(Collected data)
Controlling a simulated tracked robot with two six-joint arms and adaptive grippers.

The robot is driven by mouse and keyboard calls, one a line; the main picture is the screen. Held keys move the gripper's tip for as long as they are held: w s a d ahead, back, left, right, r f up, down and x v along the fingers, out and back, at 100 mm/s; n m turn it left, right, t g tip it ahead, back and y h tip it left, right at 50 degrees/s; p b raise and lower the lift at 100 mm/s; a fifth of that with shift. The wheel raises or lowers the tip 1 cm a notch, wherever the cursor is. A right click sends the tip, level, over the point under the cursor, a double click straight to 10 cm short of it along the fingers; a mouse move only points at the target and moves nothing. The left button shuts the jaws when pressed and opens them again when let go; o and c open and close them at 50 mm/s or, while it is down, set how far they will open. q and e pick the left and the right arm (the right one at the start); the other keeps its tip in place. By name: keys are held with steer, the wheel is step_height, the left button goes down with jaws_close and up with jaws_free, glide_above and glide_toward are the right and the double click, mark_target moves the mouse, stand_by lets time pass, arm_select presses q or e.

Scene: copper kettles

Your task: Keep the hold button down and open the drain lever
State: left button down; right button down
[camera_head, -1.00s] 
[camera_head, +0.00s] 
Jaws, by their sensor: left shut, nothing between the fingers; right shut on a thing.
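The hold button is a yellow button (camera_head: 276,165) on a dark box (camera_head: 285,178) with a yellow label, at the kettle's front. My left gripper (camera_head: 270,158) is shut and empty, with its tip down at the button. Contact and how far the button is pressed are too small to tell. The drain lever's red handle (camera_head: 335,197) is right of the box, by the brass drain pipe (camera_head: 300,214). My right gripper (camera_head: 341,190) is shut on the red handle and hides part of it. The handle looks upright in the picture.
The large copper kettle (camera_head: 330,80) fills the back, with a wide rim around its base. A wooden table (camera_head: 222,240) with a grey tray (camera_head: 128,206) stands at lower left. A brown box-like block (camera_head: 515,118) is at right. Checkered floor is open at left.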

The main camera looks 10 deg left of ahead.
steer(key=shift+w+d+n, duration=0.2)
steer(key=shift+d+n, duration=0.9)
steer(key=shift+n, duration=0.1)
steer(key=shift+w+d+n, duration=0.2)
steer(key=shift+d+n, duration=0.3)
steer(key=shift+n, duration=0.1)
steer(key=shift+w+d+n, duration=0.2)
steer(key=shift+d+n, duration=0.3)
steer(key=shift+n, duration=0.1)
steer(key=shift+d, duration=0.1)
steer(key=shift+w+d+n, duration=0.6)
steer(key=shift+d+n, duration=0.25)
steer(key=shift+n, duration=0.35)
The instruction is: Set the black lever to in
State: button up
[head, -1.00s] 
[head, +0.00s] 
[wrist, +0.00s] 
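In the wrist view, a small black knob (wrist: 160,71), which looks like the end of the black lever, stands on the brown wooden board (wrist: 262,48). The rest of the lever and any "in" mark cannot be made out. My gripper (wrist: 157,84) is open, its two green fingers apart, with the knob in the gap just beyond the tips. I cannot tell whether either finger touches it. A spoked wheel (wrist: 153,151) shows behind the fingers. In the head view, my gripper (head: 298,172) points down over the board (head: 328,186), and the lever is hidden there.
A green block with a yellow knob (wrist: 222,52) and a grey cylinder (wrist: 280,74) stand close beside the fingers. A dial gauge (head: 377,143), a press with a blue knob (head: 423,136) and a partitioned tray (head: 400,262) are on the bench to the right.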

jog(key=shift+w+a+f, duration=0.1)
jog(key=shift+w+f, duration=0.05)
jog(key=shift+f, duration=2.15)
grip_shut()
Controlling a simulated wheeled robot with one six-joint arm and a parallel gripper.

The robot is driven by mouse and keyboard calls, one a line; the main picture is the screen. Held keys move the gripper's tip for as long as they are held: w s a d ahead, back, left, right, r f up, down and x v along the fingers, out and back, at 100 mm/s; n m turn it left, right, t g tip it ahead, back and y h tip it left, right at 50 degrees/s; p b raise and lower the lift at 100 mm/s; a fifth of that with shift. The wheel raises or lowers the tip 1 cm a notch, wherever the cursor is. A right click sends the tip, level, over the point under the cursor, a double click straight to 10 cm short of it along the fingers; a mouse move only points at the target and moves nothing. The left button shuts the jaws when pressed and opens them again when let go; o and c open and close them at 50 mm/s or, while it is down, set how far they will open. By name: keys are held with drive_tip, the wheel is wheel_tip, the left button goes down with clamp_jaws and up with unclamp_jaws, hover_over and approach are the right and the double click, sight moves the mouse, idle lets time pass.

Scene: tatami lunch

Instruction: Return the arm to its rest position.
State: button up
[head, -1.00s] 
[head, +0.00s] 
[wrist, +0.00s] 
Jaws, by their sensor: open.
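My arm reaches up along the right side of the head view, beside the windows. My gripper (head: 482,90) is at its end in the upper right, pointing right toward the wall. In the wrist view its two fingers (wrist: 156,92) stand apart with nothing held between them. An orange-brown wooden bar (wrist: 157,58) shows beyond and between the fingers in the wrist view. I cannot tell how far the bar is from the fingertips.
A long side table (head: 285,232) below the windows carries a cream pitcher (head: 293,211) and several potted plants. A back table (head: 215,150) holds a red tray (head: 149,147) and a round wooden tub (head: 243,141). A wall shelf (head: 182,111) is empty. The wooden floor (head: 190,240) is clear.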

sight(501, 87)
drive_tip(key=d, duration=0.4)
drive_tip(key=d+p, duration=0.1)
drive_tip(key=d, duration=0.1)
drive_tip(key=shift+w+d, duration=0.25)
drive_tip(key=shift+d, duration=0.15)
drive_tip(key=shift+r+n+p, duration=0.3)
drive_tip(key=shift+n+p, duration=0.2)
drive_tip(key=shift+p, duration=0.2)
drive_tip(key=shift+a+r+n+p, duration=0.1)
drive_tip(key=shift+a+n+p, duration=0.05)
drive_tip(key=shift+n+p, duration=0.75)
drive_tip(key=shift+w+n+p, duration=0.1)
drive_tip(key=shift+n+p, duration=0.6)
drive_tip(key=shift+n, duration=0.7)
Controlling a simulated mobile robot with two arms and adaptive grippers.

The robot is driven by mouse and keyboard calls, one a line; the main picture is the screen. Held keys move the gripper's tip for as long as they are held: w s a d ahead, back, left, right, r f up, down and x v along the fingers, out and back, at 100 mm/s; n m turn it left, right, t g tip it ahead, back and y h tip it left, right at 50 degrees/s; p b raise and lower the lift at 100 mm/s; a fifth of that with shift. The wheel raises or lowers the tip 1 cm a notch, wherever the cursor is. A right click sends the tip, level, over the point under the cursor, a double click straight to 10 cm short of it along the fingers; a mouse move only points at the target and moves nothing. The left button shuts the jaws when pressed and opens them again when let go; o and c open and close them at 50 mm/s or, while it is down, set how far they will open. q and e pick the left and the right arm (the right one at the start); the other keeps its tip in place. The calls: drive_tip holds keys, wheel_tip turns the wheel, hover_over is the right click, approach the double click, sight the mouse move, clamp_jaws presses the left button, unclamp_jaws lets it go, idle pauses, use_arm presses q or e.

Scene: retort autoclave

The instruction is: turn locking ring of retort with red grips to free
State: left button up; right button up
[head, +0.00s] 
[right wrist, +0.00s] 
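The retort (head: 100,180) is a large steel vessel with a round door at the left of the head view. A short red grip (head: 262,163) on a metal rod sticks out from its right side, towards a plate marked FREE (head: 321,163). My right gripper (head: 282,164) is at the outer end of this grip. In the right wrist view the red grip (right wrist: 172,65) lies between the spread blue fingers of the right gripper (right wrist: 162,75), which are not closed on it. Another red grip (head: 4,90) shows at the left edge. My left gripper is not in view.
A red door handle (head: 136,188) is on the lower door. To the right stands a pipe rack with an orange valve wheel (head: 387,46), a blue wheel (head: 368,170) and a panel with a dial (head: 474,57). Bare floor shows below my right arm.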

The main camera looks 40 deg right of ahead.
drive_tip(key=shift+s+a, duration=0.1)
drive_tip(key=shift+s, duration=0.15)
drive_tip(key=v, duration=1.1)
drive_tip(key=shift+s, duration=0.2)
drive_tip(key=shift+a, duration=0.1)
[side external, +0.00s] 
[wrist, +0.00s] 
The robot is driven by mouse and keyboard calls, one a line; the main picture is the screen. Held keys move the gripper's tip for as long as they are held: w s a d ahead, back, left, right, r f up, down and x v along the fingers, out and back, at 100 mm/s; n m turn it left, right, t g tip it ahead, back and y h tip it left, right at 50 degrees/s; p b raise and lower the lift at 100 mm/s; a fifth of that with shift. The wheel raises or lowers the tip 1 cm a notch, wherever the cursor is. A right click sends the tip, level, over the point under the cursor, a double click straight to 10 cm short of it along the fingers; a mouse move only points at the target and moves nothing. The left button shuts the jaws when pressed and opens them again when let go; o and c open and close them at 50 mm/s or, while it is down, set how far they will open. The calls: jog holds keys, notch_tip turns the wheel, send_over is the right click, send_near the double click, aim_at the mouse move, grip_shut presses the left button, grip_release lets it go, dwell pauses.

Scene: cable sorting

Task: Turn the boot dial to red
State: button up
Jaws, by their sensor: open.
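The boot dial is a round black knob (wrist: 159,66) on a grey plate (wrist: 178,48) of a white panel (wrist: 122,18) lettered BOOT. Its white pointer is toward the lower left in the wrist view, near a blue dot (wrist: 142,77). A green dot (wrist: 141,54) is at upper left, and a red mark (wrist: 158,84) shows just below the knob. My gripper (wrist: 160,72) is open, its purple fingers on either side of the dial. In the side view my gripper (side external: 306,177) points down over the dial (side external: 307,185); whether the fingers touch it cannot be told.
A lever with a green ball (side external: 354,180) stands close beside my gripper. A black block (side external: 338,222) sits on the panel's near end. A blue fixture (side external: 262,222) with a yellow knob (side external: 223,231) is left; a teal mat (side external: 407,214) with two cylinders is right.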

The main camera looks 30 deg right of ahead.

**GIVEN TASK**
Copy each line above that contains the word "grippers".

**IN RESPONSE**
Controlling a simulated tracked robot with two six-joint arms and adaptive grippers.
Controlling a simulated mobile robot with two arms and adaptive grippers.

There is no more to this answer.